> [Aim of the exercise] Omitting the pictures, copy exactly each line from the one containing "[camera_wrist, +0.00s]" up to and including the one containing "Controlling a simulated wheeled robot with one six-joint".

> [Input records]

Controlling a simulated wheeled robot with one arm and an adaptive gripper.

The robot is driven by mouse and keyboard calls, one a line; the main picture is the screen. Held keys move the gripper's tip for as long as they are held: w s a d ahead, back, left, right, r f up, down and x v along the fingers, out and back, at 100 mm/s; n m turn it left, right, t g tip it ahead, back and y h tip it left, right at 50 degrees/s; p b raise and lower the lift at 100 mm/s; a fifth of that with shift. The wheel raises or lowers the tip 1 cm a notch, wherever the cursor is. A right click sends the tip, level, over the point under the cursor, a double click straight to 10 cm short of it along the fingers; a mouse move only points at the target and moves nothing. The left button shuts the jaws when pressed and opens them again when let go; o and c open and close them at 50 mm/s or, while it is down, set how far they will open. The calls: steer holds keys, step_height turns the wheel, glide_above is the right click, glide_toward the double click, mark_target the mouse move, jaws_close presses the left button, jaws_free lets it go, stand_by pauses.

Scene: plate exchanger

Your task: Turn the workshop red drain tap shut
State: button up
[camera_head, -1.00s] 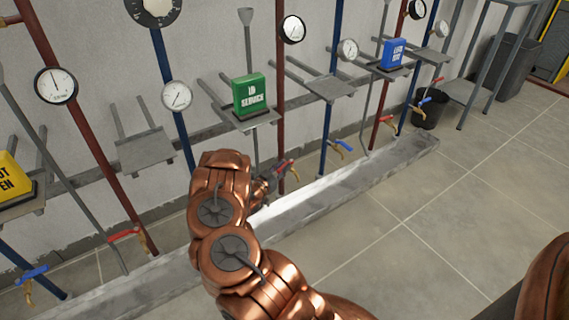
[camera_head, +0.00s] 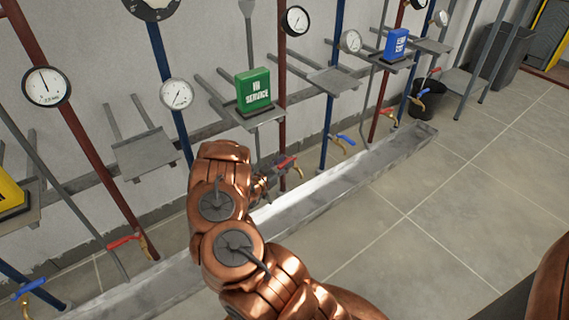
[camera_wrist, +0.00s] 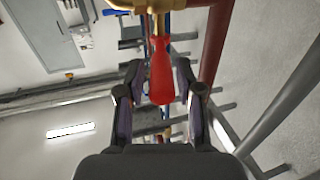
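A red tap handle (camera_head: 288,161) on a brass tap body is on the pipes just above the grey trough, in the middle of the head view. My gripper (camera_head: 268,175) is right beside it, partly hidden behind my copper-coloured arm. In the wrist view the red lever (camera_wrist: 161,72) points down the picture between my two fingers (camera_wrist: 159,78), below a brass body (camera_wrist: 157,8). The fingers are apart, with a visible gap on each side of the lever. I cannot read any label naming this tap as the workshop one.
Another red tap (camera_head: 125,240) is at left, and a blue tap (camera_head: 346,140) is to the right. The grey trough (camera_head: 350,172) runs below the taps. A green sign (camera_head: 254,90) stands on a shelf above. A dark bucket (camera_head: 428,98) is at right. The tiled floor in front is clear.

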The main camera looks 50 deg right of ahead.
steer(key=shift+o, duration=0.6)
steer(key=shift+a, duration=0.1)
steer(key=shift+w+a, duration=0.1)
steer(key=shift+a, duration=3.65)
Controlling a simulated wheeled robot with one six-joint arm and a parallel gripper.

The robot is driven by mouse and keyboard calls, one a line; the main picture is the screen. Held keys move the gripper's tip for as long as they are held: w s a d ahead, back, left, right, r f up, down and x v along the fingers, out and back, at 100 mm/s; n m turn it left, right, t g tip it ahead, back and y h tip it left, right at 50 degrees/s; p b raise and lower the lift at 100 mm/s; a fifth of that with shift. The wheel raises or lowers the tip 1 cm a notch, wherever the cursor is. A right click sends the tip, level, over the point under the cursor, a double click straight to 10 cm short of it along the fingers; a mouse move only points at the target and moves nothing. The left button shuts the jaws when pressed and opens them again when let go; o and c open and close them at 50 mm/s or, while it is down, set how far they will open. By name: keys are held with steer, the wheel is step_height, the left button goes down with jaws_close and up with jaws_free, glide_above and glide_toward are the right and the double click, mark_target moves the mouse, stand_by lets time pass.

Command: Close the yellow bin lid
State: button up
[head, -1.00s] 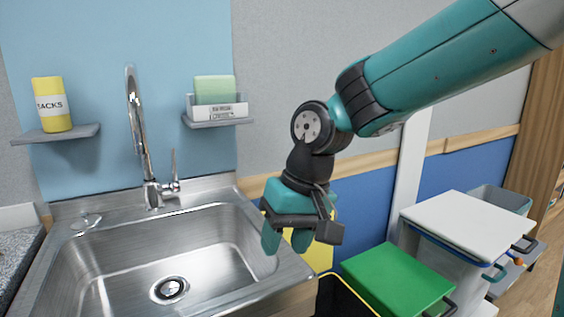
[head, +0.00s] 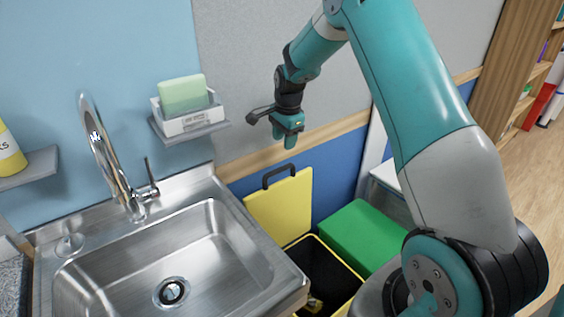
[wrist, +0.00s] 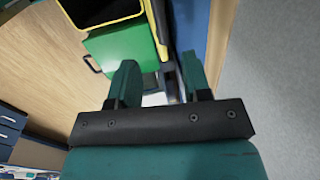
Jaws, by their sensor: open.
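The yellow bin lid (head: 284,207) stands raised against the blue wall panel, with a black handle (head: 279,175) at its top edge. Below it the black bin (head: 325,270) with a yellow rim is open, and something small lies inside. My gripper (head: 290,143) is in the air above the lid, near the wall, and touches nothing that I can see. In the wrist view my gripper's fingers (wrist: 160,85) are apart and empty. The bin's dark opening (wrist: 100,10) shows at the top there, with the yellow lid edge-on (wrist: 157,28).
A green-lidded bin (head: 360,235) stands right of the open bin, and it also shows in the wrist view (wrist: 120,50). A steel sink (head: 165,255) with a faucet (head: 105,150) is at the left. A wall shelf (head: 188,125) holds a sponge box. My arm crosses the right side.

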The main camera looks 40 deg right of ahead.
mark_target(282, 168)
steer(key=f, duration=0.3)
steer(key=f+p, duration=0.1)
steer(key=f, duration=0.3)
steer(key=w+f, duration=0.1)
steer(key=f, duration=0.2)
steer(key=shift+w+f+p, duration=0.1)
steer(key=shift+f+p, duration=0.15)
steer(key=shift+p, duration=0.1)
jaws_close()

> [Solution]
[camera_wrist, +0.00s] 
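A red tap handle (camera_head: 288,161) on a brass tap body is on the pipes just above the grey trough, in the middle of the head view. My gripper (camera_head: 268,175) is right beside it, partly hidden behind my copper-coloured arm. In the wrist view the red lever (camera_wrist: 161,72) points down the picture between my two fingers (camera_wrist: 159,78), below a brass body (camera_wrist: 157,8). The fingers are apart, with a visible gap on each side of the lever. I cannot read any label naming this tap as the workshop one.
Another red tap (camera_head: 125,240) is at left, and a blue tap (camera_head: 346,140) is to the right. The grey trough (camera_head: 350,172) runs below the taps. A green sign (camera_head: 254,90) stands on a shelf above. A dark bucket (camera_head: 428,98) is at right. The tiled floor in front is clear.

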The main camera looks 50 deg right of ahead.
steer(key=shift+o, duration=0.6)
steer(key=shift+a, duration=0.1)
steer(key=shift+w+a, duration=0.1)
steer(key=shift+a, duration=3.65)
Controlling a simulated wheeled robot with one six-joint arm and a parallel gripper.

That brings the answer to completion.